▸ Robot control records
= = = = = = =

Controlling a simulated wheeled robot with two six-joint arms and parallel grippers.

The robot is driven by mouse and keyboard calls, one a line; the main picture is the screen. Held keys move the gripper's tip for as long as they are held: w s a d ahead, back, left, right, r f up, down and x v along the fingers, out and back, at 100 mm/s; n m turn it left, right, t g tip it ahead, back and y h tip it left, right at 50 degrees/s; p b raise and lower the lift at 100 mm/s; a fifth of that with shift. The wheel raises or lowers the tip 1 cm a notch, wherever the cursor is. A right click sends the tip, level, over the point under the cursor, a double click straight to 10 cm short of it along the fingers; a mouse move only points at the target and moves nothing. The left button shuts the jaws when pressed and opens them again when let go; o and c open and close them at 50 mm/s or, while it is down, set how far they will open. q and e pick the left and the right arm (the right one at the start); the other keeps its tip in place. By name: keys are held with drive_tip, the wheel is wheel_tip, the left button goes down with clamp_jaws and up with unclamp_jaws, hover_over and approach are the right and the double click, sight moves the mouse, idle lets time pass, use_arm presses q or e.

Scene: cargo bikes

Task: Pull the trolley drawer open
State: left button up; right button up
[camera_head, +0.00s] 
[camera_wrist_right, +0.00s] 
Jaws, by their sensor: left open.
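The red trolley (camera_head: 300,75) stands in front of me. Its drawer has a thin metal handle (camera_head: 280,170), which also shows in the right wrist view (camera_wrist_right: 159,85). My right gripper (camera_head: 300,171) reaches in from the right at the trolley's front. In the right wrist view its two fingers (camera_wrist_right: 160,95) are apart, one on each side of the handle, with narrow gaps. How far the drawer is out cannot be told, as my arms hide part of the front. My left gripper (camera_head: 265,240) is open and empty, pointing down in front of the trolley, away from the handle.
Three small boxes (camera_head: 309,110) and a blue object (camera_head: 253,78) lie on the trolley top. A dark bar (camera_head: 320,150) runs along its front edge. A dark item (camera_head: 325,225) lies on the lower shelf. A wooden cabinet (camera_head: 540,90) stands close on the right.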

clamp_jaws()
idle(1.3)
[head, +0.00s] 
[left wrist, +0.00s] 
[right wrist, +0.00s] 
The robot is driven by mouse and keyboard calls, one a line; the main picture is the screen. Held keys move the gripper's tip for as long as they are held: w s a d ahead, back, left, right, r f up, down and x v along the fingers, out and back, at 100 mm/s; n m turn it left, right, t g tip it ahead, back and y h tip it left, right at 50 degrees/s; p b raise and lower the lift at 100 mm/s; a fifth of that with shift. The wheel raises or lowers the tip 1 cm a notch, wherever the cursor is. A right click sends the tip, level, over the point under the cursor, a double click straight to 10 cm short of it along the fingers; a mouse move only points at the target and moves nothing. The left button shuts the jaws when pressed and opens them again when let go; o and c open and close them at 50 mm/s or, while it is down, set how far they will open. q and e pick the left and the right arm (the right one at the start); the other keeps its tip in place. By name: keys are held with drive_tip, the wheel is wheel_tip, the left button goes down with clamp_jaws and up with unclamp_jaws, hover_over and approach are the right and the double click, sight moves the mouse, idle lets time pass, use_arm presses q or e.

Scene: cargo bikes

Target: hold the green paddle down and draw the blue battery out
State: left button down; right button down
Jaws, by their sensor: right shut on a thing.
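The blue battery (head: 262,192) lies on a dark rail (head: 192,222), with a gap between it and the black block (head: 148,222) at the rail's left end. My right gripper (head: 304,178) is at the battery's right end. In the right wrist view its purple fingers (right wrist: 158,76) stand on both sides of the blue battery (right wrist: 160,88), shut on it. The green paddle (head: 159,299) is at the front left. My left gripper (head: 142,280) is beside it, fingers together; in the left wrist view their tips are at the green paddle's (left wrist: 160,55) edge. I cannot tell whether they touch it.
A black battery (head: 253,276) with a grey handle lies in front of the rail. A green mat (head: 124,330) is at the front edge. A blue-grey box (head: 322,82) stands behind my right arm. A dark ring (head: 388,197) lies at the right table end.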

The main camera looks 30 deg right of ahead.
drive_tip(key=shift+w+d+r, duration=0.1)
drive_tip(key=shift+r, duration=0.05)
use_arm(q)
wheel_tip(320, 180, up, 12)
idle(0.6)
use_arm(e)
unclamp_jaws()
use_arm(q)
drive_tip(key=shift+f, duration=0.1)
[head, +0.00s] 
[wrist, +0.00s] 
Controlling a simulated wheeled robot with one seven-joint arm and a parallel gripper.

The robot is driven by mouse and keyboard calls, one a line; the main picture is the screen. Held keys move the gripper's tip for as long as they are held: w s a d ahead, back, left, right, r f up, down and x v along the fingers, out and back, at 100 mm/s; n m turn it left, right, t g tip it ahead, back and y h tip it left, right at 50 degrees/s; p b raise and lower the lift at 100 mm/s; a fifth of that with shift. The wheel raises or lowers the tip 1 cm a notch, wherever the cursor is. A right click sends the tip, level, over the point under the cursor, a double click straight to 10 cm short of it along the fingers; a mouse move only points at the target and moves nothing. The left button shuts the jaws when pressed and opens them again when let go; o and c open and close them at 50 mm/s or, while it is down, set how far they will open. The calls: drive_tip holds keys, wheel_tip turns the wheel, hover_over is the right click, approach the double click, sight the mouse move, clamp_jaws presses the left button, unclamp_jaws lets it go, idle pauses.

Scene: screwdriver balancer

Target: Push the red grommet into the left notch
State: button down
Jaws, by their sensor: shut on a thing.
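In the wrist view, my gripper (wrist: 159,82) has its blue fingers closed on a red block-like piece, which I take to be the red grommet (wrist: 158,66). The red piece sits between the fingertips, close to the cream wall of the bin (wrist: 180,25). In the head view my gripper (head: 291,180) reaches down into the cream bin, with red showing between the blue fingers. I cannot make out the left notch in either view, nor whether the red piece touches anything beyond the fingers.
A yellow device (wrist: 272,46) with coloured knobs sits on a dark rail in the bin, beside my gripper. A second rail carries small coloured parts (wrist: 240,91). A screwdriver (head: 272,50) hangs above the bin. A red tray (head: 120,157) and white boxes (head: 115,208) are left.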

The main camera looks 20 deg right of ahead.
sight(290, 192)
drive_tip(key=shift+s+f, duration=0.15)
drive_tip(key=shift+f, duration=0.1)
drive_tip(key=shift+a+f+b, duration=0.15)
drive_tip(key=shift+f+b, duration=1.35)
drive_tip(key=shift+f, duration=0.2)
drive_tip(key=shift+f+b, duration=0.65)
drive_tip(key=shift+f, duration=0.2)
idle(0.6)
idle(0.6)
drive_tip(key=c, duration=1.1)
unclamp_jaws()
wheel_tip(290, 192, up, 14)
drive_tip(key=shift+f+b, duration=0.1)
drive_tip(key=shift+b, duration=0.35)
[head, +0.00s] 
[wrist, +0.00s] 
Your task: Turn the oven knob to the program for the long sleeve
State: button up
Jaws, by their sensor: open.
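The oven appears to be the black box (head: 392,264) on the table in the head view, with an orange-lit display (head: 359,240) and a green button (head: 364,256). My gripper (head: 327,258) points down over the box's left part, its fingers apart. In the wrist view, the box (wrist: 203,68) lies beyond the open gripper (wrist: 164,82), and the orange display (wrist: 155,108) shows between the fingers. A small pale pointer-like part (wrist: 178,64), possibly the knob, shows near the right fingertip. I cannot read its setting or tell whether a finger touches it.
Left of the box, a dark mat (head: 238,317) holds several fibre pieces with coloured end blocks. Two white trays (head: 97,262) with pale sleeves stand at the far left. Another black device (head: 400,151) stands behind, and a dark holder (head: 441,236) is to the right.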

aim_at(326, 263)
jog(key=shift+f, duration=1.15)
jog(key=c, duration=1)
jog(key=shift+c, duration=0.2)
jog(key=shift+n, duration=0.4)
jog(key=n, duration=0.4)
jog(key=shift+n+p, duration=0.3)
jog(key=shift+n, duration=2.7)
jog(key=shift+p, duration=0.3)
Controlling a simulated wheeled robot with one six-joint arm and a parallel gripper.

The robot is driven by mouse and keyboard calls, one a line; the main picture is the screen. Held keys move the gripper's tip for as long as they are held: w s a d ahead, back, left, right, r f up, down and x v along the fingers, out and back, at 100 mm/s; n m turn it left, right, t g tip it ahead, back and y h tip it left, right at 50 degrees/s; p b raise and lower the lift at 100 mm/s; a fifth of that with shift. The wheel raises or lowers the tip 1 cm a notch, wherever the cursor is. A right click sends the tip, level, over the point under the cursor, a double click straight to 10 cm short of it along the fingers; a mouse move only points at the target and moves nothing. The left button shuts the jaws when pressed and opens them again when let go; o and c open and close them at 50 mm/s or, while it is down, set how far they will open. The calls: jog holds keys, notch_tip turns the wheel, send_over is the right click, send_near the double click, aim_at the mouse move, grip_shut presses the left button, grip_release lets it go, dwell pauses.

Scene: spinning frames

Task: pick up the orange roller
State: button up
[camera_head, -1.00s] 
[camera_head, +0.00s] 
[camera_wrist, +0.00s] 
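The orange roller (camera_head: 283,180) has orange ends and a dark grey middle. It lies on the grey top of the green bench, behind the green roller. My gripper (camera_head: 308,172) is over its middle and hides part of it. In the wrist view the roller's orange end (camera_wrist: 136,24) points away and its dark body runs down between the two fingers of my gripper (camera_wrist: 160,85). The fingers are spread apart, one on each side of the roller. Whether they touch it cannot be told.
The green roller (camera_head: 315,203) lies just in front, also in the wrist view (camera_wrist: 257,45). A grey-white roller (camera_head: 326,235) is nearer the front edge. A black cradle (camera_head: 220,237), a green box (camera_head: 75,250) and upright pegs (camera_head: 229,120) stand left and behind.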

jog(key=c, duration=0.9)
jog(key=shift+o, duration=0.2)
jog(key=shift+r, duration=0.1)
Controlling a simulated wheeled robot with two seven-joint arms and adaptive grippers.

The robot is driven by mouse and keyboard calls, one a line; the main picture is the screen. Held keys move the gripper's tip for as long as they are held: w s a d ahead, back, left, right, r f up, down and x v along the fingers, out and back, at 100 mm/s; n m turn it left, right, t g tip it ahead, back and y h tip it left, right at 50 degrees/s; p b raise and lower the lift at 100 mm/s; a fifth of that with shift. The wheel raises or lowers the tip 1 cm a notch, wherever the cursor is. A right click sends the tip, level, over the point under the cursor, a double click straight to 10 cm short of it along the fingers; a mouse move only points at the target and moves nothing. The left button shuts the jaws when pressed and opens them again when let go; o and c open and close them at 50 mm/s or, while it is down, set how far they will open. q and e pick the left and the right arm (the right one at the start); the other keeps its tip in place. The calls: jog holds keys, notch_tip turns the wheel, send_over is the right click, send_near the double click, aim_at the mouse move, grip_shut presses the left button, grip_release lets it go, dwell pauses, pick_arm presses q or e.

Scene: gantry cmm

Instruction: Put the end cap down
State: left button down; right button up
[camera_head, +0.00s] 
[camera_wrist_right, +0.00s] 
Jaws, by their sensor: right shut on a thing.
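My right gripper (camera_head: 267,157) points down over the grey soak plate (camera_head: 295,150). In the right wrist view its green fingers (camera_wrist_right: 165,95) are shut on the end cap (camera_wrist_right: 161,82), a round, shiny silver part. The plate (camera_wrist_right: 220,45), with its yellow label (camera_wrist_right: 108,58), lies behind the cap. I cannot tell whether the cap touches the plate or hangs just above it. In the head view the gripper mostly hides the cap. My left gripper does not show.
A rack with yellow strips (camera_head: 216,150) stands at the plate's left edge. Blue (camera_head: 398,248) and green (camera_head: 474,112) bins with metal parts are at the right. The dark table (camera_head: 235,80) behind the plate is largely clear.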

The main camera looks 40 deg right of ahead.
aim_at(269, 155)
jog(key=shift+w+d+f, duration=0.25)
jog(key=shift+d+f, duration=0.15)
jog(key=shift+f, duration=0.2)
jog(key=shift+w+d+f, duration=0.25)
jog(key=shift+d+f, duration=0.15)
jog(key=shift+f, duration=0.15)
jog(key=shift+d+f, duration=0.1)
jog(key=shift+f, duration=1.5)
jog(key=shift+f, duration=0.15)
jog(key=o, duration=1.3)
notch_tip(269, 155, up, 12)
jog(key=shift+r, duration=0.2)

= = = = = = =

Identify lines with the string "State". Copy each one.

State: left button up; right button up
State: left button down; right button down
State: button down
State: button up
State: button up
State: left button down; right button up

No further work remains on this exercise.